In defence of his argument, Dr. Balusamy points out that the central cleft in the adjacent sculptures of Arjuna's Penance represents the Ganga coursing down the Himalayas. He quotes from A.H. Longhurst's Pallava Architecture, part II, Intermediate or Mamalla Period , published by the ASI, to support his argument. Mr. Longhurst says: “If the visitor will take the trouble of climbing to the top of the rock…he will find a number of rock-cut channels or footings immediately above the cleft [in Arjuna's Penance], showing that a brick or masonry cistern was once built on this spot… It would appear that on certain festival occasions, this cistern was filled and the water allowed to flow down the cleft in the form of a cascade into the tank below, simulating the descent of a mountain torrent… There can be little doubt that the whole scene is a symbolical representation of the Ganges flowing down the Himalayas.”

“Dynamic, life-like”

Dr. Balusami has proposed that the central theme of the “dynamic, life-like” sculptures in the bas-relief of Krishna lifting Govardhanagiri is “safety” or “protection.” Everybody is feeling safe because Krishna has protected them from the deluge.

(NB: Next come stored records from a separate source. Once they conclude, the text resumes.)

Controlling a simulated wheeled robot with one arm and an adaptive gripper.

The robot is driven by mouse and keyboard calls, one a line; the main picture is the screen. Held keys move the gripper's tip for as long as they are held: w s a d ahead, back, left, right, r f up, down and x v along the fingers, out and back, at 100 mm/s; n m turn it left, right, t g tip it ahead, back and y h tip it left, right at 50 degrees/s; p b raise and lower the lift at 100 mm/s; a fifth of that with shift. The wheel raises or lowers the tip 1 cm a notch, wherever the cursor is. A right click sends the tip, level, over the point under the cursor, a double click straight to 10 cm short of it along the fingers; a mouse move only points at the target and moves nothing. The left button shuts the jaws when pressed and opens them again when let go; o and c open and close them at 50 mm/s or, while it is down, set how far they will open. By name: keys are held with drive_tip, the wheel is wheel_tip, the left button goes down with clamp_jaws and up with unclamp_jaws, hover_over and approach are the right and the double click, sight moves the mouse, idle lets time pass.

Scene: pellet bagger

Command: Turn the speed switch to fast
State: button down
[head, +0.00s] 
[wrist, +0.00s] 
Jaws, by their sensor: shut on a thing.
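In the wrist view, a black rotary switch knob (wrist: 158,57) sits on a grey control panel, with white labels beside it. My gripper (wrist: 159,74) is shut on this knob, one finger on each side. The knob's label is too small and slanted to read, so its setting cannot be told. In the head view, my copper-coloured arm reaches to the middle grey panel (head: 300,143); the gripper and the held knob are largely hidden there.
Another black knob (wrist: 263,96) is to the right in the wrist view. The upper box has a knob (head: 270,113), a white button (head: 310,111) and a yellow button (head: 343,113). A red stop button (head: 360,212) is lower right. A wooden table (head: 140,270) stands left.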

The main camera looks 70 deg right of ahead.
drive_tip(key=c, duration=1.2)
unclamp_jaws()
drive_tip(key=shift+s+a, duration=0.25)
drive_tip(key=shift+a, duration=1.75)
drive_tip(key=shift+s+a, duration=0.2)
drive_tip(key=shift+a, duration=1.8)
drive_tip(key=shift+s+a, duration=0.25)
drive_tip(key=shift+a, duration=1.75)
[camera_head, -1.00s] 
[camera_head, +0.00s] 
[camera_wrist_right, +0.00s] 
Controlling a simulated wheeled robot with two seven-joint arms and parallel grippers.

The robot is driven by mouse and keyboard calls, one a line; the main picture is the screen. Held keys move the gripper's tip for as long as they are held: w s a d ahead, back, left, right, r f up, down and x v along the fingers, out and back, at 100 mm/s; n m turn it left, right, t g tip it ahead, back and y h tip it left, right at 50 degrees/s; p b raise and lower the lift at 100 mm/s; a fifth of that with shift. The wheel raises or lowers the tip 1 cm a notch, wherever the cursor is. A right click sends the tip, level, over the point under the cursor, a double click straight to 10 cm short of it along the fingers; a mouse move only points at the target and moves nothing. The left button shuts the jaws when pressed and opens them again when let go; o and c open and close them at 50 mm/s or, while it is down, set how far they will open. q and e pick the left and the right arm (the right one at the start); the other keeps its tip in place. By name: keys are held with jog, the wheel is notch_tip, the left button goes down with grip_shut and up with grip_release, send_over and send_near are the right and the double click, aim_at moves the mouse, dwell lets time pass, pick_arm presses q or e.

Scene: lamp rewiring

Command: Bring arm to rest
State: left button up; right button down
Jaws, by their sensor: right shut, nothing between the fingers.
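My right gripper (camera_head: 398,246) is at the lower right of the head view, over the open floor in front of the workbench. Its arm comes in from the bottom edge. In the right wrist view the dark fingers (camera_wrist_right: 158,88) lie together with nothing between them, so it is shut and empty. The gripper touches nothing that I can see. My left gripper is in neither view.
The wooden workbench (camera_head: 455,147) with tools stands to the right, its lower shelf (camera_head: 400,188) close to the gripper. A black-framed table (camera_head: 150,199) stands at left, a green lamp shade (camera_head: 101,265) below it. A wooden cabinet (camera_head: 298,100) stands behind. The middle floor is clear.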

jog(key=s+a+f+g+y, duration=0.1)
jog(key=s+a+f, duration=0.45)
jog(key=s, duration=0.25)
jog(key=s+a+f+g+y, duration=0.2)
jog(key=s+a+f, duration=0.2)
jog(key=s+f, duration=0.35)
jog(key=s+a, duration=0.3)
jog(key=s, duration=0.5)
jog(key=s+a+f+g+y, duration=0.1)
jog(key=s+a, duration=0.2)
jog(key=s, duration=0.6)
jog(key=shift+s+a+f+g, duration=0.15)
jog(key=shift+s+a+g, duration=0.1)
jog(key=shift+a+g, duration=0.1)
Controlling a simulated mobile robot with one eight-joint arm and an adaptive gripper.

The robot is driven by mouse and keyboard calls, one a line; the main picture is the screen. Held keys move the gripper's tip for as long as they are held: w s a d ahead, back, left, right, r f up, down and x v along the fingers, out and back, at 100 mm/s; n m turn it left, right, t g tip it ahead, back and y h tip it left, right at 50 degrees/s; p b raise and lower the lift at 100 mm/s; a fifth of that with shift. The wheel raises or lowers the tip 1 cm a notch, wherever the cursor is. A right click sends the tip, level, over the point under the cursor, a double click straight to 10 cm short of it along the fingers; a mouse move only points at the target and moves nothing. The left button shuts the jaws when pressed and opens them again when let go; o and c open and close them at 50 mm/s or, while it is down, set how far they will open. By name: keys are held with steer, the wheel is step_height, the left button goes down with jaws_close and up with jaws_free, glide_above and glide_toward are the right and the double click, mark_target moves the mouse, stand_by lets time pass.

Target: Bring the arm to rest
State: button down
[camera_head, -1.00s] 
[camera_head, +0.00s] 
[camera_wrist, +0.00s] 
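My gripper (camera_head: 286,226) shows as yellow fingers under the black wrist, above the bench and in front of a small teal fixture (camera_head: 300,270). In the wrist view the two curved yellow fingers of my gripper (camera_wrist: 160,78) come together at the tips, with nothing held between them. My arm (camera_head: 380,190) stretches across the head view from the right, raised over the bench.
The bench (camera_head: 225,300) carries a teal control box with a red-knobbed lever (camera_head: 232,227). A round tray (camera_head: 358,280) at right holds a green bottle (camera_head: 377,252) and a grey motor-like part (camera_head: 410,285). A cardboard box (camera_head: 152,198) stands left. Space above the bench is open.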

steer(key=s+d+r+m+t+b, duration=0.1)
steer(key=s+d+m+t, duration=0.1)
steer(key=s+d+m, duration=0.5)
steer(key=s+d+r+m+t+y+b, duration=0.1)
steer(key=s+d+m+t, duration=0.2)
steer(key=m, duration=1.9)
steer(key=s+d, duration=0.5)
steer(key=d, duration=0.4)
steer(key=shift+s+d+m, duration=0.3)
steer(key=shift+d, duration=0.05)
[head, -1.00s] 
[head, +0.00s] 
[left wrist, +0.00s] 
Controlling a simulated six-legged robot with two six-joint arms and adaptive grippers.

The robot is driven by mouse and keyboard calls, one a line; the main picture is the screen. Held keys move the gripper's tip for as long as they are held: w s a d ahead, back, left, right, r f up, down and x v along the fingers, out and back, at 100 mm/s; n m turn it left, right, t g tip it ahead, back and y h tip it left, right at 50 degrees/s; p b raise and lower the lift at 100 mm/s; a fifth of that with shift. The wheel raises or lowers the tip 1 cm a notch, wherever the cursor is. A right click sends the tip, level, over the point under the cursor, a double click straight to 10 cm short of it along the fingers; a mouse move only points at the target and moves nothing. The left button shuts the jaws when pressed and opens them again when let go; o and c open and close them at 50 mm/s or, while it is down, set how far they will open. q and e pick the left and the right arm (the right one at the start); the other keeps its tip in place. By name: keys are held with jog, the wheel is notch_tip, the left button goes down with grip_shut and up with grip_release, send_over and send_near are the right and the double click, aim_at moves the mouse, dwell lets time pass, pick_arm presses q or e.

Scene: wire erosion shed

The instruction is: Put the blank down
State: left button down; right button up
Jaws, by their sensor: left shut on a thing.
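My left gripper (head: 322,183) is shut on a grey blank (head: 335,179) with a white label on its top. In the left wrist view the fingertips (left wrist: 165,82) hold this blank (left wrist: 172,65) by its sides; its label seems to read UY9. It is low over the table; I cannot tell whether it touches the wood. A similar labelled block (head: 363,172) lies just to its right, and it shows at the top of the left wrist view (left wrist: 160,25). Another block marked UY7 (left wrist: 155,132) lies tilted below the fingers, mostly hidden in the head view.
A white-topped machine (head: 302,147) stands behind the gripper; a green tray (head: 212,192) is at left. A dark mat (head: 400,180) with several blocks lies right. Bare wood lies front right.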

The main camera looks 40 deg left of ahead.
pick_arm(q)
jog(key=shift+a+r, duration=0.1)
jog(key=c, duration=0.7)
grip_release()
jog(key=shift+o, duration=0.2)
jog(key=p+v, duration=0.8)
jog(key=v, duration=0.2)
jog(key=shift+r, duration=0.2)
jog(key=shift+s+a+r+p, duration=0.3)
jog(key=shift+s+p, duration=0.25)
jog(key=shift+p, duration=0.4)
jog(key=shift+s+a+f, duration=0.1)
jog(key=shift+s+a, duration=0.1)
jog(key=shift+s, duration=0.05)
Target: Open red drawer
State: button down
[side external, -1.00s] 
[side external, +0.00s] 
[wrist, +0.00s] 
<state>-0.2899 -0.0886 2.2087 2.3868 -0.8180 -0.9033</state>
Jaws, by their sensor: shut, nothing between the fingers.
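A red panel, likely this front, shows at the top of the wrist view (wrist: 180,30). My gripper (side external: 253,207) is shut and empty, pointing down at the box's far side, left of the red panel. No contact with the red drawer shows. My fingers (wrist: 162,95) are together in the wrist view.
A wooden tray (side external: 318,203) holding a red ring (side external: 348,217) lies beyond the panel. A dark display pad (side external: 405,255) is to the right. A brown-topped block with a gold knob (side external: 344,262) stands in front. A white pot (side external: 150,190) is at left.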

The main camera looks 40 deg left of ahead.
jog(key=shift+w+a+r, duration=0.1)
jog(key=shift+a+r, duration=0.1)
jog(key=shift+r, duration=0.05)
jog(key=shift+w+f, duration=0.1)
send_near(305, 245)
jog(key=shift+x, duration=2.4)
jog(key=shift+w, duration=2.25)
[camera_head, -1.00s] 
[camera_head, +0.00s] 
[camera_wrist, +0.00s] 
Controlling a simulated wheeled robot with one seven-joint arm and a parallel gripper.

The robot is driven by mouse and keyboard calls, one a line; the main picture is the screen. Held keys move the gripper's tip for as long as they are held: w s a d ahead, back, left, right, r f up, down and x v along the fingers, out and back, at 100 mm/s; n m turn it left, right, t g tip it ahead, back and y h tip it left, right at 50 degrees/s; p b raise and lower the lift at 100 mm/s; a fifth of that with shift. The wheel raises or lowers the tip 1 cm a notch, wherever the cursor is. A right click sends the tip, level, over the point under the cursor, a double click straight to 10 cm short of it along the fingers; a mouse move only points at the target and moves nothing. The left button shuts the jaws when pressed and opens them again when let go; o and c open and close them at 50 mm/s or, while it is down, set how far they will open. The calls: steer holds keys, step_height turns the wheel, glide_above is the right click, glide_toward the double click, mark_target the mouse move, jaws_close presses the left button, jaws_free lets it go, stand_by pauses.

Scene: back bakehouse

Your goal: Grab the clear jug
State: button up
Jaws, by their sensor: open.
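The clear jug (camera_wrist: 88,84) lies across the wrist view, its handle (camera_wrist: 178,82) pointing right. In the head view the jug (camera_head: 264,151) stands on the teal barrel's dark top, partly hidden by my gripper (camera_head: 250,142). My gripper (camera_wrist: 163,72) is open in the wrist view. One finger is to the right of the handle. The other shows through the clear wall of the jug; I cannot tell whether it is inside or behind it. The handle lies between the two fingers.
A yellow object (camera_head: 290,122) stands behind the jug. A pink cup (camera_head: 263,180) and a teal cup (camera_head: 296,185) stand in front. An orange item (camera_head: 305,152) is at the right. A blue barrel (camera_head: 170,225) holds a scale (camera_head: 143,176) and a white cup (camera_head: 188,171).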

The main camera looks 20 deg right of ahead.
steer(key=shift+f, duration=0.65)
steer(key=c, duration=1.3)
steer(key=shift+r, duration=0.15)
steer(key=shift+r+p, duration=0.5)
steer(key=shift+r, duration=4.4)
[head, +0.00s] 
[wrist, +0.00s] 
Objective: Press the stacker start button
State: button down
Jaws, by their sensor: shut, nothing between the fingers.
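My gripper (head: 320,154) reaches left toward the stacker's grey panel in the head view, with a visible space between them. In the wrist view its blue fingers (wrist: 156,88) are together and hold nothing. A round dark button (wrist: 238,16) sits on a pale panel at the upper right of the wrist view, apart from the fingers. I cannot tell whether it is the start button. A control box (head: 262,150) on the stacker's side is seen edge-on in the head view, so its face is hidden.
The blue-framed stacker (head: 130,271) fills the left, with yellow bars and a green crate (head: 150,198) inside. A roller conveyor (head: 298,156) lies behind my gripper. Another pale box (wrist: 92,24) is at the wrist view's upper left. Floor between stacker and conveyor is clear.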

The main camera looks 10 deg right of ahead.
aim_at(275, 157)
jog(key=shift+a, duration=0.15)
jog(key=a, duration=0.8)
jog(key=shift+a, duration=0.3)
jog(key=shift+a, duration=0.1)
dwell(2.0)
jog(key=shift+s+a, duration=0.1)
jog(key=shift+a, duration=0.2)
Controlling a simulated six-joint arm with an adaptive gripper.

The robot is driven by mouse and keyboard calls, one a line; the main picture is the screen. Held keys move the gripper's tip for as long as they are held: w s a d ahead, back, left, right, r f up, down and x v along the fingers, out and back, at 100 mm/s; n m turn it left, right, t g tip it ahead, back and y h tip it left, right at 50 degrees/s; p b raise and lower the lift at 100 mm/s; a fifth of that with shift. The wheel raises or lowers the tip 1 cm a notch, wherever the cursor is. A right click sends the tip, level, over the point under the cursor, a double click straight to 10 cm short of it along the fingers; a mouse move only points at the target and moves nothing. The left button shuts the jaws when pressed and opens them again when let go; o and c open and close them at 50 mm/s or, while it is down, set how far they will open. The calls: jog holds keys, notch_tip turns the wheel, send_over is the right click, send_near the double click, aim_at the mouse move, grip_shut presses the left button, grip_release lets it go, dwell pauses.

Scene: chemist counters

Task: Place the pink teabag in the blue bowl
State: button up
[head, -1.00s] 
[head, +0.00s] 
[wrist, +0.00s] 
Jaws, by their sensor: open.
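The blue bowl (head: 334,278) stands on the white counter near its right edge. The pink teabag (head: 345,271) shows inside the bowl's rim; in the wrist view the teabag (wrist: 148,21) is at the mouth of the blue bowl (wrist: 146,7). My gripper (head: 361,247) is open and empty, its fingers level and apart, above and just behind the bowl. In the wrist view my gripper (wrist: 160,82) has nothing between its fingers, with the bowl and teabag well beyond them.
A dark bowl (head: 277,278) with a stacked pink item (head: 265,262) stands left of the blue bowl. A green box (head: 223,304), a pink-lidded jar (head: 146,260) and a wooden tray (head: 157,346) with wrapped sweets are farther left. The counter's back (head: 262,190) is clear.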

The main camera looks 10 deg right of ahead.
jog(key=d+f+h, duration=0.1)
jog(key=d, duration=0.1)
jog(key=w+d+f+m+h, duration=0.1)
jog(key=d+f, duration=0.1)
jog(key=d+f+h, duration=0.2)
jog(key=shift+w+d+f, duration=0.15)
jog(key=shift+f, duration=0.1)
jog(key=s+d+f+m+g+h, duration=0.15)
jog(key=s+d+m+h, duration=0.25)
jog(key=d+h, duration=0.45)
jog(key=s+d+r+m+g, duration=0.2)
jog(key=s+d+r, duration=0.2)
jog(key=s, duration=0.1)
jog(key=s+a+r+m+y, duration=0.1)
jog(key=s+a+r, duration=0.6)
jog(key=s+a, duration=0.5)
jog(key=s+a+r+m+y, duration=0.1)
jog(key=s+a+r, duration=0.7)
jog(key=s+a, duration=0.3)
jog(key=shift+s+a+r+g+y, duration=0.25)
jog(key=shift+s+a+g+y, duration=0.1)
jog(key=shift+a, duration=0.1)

A cowherd has a child on his shoulders and his wife holds the hand of another child while she carries on her head pots of milk and curd; a royal lady is looking up in amazement at Krishna holding aloft the hill; tall Balarama has his hand around an elderly cowherd, in a gesture of protection; a cowherd plays the flute and cows sway their heads to the tune; his wife is feeding their infant; another cowherd is milking a cow, which is licking her calf; nearby a bull and a cow are walking close to each other; a woman is carrying pots in a rope-sling; and a young couple, hands held together, is dancing with gay abandon. Everywhere there is relief that the danger has passed.

All these events, Dr. Balusami proposes, have a remarkable similarity to the descriptions in the poems of Mullai Thinai in Tamil Sangam literature, datable between third century B.C.E. and third century C.E.